Bali è una delle 18.000 isole indonesiane, l’unica indù, e con questa pecora nera ho convissuto per più di un mese, nella tranquillità che solo una finestra aperta su di un oceano che profuma d’incenso può regalare.
Per capire Bali forse un mese non basta, oggi voglio provare a far capire cos’è un ashram, che tanti me lo chiedono che sono curiosi.
L’ashram può essere un modo diverso di vivere un luogo, diverso dai soliti hotel o bed and breakfast; il mio si trova a Candidasa, comodamente seduto sulla costa Sud-Orientale dell’isola degli dei, quella meno turistica.
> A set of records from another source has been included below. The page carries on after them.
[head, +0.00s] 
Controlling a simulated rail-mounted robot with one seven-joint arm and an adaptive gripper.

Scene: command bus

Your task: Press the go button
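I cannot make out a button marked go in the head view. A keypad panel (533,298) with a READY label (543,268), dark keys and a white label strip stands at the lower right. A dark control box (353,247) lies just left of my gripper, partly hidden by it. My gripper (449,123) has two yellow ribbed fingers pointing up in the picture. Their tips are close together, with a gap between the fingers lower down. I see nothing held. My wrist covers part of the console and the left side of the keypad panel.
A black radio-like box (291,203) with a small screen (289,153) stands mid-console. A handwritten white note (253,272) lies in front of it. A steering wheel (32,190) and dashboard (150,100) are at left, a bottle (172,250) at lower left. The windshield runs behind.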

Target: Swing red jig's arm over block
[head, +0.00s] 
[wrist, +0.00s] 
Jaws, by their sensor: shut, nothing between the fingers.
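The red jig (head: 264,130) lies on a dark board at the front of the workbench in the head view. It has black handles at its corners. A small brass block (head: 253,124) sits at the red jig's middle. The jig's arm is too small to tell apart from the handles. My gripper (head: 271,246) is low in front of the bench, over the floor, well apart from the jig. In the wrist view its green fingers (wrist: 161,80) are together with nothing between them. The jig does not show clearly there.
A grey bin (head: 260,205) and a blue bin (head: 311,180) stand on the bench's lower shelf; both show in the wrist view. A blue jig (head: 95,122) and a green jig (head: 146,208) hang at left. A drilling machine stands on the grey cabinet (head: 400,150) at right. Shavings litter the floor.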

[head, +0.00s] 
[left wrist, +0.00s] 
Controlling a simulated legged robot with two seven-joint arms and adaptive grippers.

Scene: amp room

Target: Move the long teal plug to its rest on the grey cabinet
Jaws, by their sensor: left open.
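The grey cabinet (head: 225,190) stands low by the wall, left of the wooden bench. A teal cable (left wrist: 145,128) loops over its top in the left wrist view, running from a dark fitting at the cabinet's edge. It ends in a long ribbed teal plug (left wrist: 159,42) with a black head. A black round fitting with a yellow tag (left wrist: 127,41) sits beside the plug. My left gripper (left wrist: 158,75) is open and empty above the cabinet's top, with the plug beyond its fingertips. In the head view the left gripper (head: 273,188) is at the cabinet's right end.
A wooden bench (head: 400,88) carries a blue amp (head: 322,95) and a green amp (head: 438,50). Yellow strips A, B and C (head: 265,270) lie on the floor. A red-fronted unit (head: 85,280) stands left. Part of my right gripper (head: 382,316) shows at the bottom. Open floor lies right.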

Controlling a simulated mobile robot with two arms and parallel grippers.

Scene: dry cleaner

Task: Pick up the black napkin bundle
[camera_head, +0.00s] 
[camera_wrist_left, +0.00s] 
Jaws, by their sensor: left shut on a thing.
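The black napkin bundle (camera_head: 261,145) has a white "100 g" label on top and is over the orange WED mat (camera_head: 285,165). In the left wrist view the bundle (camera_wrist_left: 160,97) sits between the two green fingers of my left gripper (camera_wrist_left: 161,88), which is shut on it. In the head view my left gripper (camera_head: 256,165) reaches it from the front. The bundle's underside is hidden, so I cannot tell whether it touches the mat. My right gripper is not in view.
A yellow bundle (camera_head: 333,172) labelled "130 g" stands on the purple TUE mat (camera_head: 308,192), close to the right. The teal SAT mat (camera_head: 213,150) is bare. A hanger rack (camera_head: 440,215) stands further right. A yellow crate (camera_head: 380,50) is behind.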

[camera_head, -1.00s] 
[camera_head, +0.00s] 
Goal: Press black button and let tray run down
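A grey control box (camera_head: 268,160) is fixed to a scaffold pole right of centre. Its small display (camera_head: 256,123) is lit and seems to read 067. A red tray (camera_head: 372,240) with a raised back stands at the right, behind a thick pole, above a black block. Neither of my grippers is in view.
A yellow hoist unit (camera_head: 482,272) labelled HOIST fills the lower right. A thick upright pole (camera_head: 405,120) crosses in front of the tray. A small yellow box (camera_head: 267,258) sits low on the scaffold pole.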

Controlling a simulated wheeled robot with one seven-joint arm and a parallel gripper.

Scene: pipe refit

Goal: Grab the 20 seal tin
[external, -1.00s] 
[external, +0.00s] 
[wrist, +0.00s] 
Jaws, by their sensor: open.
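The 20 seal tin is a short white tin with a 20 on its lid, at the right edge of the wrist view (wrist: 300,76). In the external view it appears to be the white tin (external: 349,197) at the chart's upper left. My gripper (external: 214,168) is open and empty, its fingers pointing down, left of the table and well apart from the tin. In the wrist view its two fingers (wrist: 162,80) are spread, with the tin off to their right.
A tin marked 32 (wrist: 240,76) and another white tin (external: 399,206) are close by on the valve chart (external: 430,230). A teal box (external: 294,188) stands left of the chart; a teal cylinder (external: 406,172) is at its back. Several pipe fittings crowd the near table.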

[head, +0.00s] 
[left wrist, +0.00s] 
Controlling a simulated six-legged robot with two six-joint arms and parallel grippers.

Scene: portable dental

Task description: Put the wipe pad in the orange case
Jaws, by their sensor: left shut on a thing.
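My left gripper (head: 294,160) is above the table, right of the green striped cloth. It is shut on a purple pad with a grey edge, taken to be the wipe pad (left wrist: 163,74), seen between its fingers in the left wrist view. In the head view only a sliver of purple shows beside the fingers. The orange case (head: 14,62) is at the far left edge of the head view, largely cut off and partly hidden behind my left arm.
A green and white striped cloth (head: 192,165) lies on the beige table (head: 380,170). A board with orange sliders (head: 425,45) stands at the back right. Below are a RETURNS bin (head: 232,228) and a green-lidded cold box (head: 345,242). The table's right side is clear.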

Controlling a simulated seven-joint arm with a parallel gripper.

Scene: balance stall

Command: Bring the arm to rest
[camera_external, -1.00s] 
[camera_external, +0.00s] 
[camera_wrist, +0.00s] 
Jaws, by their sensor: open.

Si tratta di una specie di comunità, un gruppo di persone che si trovano a condividere idee, spazi e progetti e tante volte anche una filosofia di vita; come dice il nome, quello dove sono stata io si ispira al pensiero del Mahatma Gandhi.
Per vivere in un ashram, per essere accolti al suo interno, ci sono delle regole, che a seconda dei posti possono essere più o meno rigide; io vi parlo di quello che ho vissuto, che ho molto apprezzato proprio per la sua elasticità e apertura mentale. A Candidasa nessuno ha mai provato a vendermi un credo e nessuno mi ha mai obbligata a fare niente: per assurdo avrei potuto trascorrere un mese in completo isolamento dal mondo e chi mi avrebbe detto nulla. Ho scelto però di interagire con queste persone e con gli ospiti che man mano arrivavano e ripartivano, e quello che ne è uscito è stata un’esperienza di vita che mi porterò sempre appresso e che mi ha profondamente cambiata.
La mia giornata tipo, quando non ero impegnata in sortite alla scoperta dell’isola, iniziava col sorgere del sole sotto la veranda del mio bungalow sulla spiaggia, in compagnia di un libro innaffiato da un caffè balinese (sì, me lo facevano trovare a domicilio!). Colazione, pranzo e cena erano insieme ai membri dell’ashram e agli altri ospiti, all’ombra di un “bale” che non aveva pareti, solo un tetto di paglia a riparare dal sole. Si mangiava seduti a terra, tutti attorno ad un’unica stuoia, e scalzi, che le ciabatte si lasciavano qualche gradino sotto.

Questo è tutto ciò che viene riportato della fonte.